Leading correction term is of order N^{-(1 - ν)}

Universal ratio R_G / R_H is approximately 1.59 for good solvents

Ratio R_G / R_H is approximately 1.44 for theta solvents

Abstract

We discuss the hydrodynamic radius $R_H$ of polymer chains in good solvent, and show that the leading order correction to the asymptotic law $R_H \propto N^\nu$ ($N$ degree of polymerization, $\nu \approx 0.59$) is an ``analytic'' term of order $N^{-(1 - \nu)}$, which is directly related to the discretization of the chain into a finite number of beads. This result is further corroborated by exact calculations for Gaussian chains, and extensive numerical simulations of different models of good--solvent chains, where we find a value of $1.591 \pm 0.007$ for the asymptotic universal ratio $R_G / R_H$, $R_G$ being the chain's gyration radius.
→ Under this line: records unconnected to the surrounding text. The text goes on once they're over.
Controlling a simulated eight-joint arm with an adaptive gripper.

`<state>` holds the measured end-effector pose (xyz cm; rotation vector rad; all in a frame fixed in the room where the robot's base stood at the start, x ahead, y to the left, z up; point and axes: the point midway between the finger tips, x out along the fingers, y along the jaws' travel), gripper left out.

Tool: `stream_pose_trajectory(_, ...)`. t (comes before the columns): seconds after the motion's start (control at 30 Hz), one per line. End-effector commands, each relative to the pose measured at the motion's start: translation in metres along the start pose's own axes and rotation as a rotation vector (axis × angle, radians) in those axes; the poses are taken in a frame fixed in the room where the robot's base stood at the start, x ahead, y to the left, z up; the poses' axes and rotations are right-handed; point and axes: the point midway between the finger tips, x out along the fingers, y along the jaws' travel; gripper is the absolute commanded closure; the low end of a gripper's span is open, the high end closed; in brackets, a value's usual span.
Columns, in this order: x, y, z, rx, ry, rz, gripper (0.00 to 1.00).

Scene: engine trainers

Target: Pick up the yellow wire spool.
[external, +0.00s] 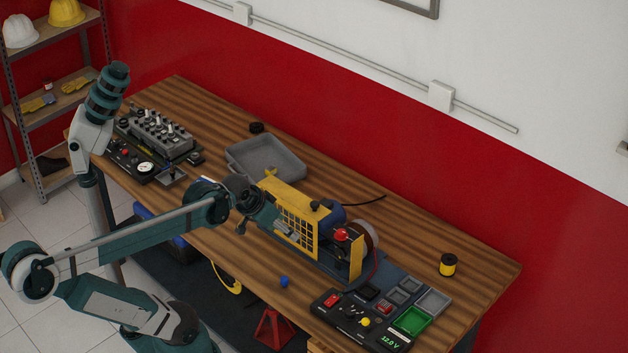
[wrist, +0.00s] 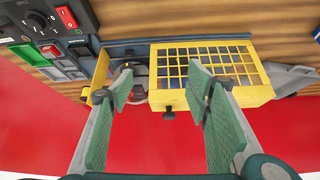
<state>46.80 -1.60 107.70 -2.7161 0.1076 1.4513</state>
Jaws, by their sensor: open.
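The yellow wire spool (external: 447,265) stands upright on the wooden bench near its right end, with dark ends above and below a yellow middle. It stands apart from other objects. I cannot make it out in the wrist view. My gripper (external: 270,213) is well to the left of the spool, beside the yellow-guarded trainer. In the wrist view my gripper (wrist: 160,85) is open, with its two green-padded fingers spread apart in front of the yellow guard and nothing between the pads.
The trainer with its yellow cage guard (external: 297,225) stands between my gripper and the spool. A control panel (external: 360,318) and green tray (external: 411,320) lie at the front right. A grey tray (external: 283,168) sits further back. Bare bench surrounds the spool.

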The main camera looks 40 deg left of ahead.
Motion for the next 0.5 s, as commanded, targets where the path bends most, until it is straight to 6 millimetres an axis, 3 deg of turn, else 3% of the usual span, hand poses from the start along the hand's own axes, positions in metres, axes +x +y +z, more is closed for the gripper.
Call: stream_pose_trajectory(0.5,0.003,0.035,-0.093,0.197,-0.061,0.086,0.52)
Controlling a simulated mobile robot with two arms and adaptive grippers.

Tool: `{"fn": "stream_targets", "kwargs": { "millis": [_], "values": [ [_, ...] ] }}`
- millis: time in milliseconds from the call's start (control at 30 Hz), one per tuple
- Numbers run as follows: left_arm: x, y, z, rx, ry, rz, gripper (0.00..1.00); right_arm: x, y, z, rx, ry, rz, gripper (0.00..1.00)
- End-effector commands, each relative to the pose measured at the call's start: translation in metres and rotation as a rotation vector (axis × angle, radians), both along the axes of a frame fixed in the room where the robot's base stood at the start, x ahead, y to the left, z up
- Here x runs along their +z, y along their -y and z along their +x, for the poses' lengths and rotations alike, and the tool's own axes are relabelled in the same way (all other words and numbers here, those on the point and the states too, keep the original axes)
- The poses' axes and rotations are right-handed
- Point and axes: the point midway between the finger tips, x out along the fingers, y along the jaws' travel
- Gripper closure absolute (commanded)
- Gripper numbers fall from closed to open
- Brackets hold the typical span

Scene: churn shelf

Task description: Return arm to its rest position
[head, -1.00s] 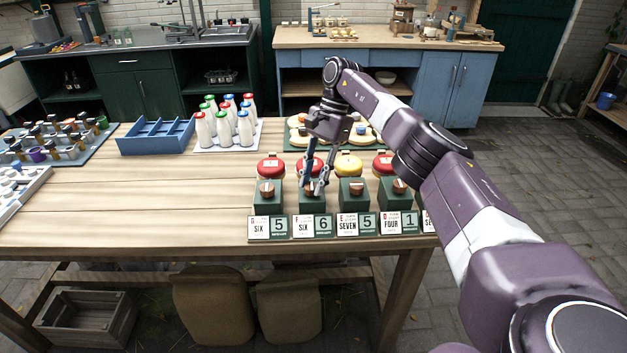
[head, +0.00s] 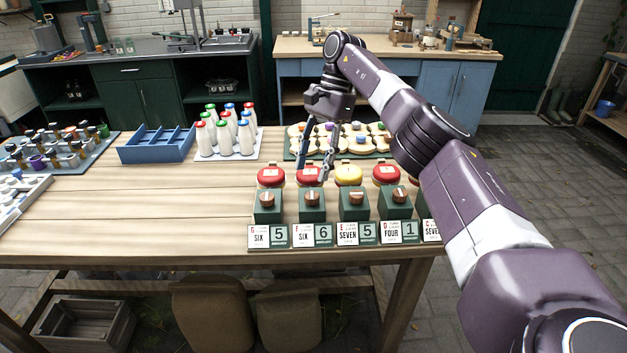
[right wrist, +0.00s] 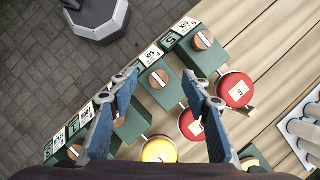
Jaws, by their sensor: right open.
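My right gripper (head: 312,173) is open, fingers pointing down, above the row of small green churn stands near the table's front edge. Nothing shows between its fingers. In the right wrist view its two blue fingers (right wrist: 160,115) stand wide apart over the stands. Below it is a green stand with a brown knob (head: 312,198) and a red-lidded churn (head: 308,176), partly hidden by the fingers. My right arm (head: 410,125) reaches in from the right. My left gripper is not in view.
Beside that stand are others with a red lid (head: 271,175), a yellow lid (head: 348,174) and another red lid (head: 386,174). Behind stand milk bottles on a white tray (head: 255,155), a blue divided crate (head: 157,150) and a tray of round pieces (head: 290,154). The table's left middle (head: 150,205) is clear.

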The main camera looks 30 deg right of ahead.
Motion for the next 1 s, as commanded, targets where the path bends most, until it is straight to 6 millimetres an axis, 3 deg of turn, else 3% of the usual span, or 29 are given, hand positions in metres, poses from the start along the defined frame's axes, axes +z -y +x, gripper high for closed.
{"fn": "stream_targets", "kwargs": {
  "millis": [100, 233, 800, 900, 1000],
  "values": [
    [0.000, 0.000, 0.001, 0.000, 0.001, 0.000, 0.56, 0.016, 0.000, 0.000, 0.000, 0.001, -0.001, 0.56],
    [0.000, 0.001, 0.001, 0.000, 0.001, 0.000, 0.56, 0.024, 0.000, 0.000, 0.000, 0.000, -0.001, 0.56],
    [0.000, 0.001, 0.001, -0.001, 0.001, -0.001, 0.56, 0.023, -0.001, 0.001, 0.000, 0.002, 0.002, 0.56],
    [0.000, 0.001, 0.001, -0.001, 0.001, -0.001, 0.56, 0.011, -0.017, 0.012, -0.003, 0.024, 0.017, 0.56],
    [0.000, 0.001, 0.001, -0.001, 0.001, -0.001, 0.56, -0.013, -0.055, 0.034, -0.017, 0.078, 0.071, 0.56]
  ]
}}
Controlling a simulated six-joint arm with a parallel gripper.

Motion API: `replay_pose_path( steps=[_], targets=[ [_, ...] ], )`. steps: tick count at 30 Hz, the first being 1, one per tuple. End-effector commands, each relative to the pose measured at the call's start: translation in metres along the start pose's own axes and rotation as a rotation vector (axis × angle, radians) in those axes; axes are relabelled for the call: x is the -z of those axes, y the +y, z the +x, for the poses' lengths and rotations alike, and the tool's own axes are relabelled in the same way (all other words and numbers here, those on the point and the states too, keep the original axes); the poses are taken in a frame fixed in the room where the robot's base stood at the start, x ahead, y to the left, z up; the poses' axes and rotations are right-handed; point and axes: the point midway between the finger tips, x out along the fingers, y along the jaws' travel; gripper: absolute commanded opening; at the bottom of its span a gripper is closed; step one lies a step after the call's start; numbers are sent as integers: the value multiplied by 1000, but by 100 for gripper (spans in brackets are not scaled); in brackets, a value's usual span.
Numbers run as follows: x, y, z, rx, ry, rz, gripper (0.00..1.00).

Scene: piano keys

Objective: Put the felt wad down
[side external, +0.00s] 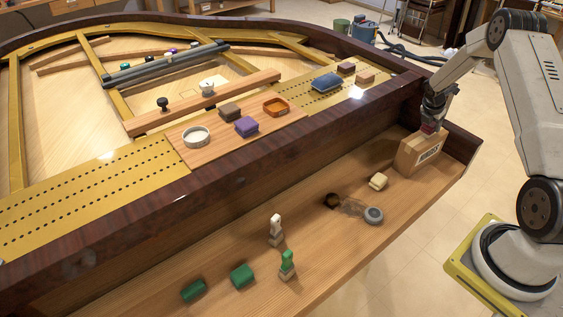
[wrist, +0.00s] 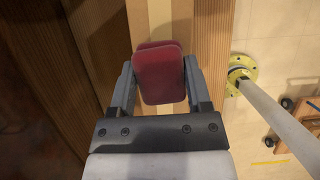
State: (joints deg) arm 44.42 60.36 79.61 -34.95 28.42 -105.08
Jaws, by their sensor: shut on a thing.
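In the side view only a small dark red part of the wad shows, at the box's top. I cannot tell whether the wad touches the box.
The dark wooden rail (side external: 270,150) stands behind. Shelf between jar and green blocks is partly clear.

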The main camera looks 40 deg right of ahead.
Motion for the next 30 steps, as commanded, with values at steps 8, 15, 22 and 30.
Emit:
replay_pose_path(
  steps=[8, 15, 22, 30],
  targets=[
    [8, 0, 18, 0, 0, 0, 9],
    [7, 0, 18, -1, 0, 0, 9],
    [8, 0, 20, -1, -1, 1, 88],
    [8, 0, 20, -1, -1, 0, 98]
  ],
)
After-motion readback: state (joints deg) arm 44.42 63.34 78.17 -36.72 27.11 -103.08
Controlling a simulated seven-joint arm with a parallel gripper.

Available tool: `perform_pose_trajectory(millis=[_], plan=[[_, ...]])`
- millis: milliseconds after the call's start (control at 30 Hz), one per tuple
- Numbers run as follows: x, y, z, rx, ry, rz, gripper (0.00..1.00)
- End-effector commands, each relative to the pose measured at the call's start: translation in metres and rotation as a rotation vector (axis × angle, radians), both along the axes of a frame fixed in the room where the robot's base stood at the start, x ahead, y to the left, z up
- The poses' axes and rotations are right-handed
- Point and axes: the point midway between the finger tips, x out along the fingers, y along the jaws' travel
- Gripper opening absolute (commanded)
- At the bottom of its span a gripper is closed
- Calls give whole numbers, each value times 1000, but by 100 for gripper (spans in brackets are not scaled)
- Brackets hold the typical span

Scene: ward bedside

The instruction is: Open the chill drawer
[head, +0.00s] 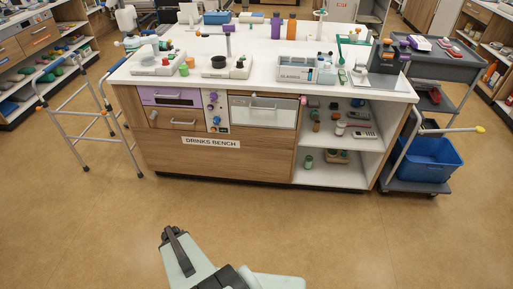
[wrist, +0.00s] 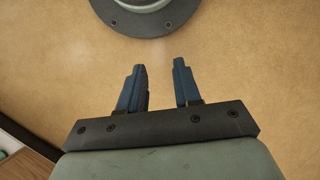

For $\Theta$ chains the data apparently extrapolate to $R_G / R_H \approx 1.44$, which is different from the Gaussian value 1.5045, but in accordance with previous simulations. We also show that the experimentally observed deviations of the initial decay rate in dynamic light scattering from the asymptotic Benmouna--Akcasu value can partly be understood by similar arguments.